##### GIVEN INFORMATION #####

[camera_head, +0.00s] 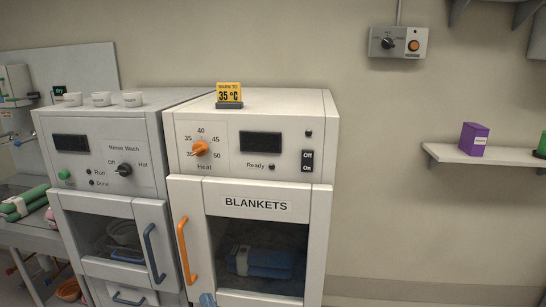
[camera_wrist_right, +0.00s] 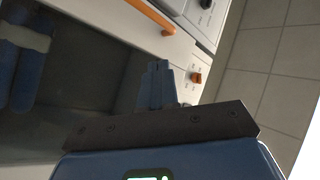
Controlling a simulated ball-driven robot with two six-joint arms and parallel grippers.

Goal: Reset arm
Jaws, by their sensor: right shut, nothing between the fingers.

#####

Write out the data precisely as given, excluding the pictures.

> WRITTEN SOLUTION:
[camera_head, +0.00s] 
[camera_wrist_right, +0.00s] 
Controlling a simulated ball-driven robot with two six-joint arms and parallel grippers.

Goal: Reset arm
Jaws, by their sensor: right shut, nothing between the fingers.

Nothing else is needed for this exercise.